Robot episode rows:
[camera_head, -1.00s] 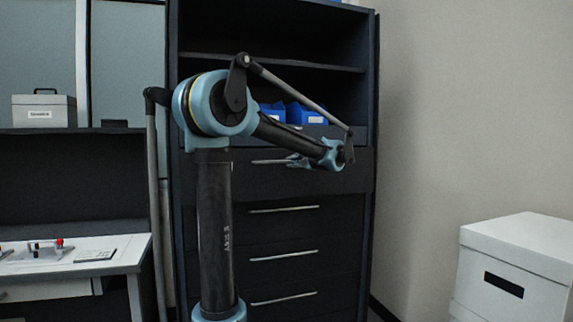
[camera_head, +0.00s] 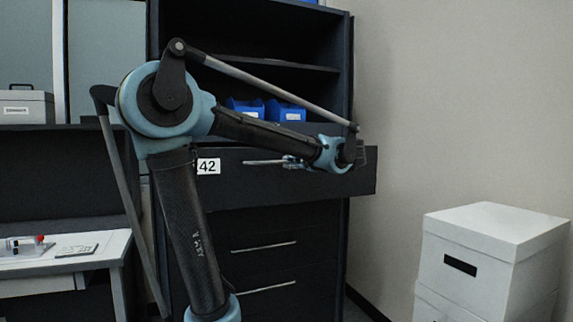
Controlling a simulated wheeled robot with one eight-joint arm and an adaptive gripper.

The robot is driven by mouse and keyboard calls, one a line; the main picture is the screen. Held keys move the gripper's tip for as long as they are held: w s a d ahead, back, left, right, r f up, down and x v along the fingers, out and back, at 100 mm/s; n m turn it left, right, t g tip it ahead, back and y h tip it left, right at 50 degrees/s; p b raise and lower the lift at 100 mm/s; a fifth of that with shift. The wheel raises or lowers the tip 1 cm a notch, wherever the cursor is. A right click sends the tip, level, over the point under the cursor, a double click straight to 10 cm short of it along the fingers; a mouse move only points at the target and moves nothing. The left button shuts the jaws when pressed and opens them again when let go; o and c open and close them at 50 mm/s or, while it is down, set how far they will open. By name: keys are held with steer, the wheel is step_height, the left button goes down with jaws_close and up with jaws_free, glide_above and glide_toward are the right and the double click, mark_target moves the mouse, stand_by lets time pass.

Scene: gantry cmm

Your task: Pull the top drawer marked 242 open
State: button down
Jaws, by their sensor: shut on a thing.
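The top drawer (camera_head: 330,185) stands out from the dark cabinet, its front face forward of the drawers below. A white label (camera_head: 208,166) on its left shows "42"; its left part is hidden behind my arm. The drawer's metal bar handle (camera_head: 262,162) runs across the front. My gripper (camera_head: 292,162) is at the right part of this handle and is shut on it. The fingers look small here and the far side of the grip is hidden.
Lower drawers with bar handles (camera_head: 264,247) are closed. Blue bins (camera_head: 285,111) sit on the shelf above. White boxes (camera_head: 490,240) are stacked at right, with floor between them and the cabinet. A white-topped desk (camera_head: 60,250) is at left.

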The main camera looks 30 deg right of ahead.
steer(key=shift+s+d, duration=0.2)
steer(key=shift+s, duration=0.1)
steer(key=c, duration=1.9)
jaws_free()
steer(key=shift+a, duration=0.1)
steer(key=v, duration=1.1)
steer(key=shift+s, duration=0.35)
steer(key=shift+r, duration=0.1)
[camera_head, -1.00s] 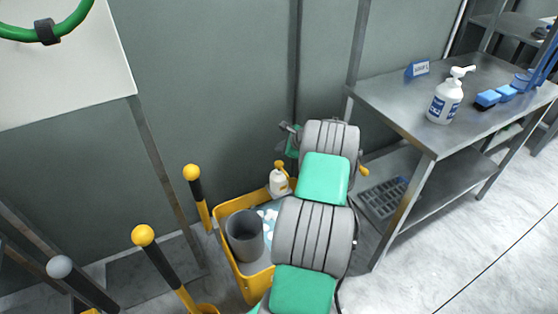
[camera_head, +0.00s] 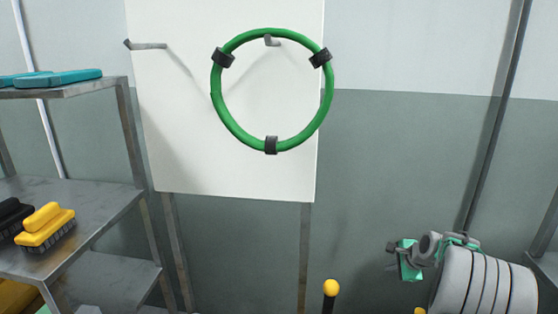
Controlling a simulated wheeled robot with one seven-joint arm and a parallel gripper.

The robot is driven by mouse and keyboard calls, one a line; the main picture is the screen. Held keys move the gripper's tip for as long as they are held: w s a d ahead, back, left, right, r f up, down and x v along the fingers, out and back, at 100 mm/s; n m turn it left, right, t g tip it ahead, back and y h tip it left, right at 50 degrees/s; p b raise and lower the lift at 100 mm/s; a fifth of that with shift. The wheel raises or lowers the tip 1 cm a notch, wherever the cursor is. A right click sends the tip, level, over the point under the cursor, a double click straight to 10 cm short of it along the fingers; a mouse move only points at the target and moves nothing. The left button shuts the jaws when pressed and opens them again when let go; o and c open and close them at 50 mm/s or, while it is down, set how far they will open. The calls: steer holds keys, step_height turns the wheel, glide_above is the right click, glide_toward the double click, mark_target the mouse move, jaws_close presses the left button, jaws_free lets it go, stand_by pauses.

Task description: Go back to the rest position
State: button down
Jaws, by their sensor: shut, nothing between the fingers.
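My gripper (camera_head: 392,248) shows at the lower right, at the end of my grey and green arm. Its small dark fingers point left, and it looks shut and empty. It is apart from everything around it, in front of the grey-green wall. A green ring (camera_head: 218,103) with several dark clamps hangs on a hook of the white board (camera_head: 180,150), up and to the left of my gripper.
A second hook (camera_head: 146,45) on the board is empty. Metal shelves (camera_head: 85,210) at the left hold a yellow brush (camera_head: 45,228), a black brush and teal items (camera_head: 60,77). A yellow-knobbed post (camera_head: 331,288) stands at the bottom.

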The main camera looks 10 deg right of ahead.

(What you need to do):
Looking at the data above, how many lines hold the word "joint"? Respond with the number alone.

(Correct answer):
2